Bob,
To figure the diameter of a circle that would fit between these two points I would take the difference between your start and end x coordinate and make that a horizontal leg of a right triangle and take the difference betweeen your y coordinates and make that the vertical leg of that same triangle. If you use those values and the good old calculation from Pathagorus (SP?) you can calculate the length of a hypotenuse for that triangle. That calculated distance is the greatest diameter to fit between your start and end point.
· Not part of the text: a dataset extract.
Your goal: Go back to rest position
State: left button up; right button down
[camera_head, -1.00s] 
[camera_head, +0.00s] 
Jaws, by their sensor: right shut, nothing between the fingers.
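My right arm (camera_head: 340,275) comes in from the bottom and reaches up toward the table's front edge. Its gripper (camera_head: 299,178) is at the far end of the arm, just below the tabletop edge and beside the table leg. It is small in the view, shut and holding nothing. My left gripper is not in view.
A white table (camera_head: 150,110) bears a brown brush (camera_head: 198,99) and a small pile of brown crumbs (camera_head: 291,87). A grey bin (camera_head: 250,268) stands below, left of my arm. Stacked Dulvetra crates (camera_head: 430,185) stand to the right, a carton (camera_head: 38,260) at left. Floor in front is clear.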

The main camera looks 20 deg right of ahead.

In your case the horizontal leg equals 1.1875 and the vertical .3182. If you square both and take the square root of the sum of the two you would have a hypotenuse of 1.2294. In this case the radius of the circle is important and to find the greatest radius that will fit between your two points you will have to divide the hypotenuse by two yielding .6147. Guess what happens to the lengths of the other sides of the triangle. Yep, since trig is about ratio and porportion they halve, too, becomming .1591 and .5938. These will become your I and J values.To go clockwise from start to end using I and J in absolute and the maximum radius of .6147 (1/2 the hypotenuse)the program would go something like this:
G1X0Y2.375
G2X1.1875Y2.0568I.5938J-.1591
If your intent is to go 360 degrees around a circle returning to your start point but passing through your other defined location, as your second post indicates, you will have to make a little code adjustment. Now your program to go from the start point, back to the start point, through the second coordinate, in a clockwise direction will look like this:
G1X0Y2.375
G2I.5938J-.1591
Listing the end point of the circle isn't normally required if it is equal to the start point.Hope that helps.